--- Start Material ---

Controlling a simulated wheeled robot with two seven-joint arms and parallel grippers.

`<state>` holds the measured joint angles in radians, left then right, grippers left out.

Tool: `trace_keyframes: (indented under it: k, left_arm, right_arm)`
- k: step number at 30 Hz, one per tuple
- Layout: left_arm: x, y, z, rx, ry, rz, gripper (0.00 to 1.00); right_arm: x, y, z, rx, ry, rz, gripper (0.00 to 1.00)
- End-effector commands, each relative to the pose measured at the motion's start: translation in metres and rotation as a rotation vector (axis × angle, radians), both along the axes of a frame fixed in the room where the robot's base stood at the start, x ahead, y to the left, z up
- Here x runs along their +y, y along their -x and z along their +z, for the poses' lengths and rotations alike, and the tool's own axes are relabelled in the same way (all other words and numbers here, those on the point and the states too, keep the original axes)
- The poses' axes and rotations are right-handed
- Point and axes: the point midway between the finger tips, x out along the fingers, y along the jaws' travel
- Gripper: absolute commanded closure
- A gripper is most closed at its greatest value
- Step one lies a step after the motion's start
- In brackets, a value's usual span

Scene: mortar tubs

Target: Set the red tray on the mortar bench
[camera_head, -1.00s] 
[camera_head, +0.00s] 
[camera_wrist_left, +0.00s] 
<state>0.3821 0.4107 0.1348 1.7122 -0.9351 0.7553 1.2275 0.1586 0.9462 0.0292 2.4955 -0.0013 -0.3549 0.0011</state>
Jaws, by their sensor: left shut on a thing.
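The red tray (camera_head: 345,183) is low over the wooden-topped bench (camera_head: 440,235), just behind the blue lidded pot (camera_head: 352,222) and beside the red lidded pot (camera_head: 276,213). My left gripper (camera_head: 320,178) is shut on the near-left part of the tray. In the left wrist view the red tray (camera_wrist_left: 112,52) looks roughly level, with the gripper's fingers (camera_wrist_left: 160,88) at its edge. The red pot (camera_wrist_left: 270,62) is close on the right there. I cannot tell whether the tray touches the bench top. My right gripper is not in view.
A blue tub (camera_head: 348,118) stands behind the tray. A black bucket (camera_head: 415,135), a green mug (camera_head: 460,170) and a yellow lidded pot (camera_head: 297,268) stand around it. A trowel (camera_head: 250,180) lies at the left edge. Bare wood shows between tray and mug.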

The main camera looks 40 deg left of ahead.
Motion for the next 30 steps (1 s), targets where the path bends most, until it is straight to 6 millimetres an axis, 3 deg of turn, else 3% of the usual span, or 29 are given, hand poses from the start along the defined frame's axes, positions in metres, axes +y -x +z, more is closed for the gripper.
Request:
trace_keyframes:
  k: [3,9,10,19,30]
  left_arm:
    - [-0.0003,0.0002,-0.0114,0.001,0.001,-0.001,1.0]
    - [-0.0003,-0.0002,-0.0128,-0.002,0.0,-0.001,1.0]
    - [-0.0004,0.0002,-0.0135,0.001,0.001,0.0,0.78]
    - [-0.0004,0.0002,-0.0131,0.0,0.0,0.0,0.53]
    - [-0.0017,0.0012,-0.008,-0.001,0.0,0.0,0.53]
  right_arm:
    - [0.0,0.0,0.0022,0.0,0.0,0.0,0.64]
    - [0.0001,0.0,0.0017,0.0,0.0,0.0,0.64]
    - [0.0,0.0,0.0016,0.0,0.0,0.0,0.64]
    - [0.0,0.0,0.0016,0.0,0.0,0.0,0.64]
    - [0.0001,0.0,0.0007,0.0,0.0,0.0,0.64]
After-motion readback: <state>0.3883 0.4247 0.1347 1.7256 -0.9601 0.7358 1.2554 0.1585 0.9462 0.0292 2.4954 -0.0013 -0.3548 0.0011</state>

--- End Material ---

**Given exercise**
Above are lines of data; state how many of them contain the word "robot", with no other output.

**Task result**
2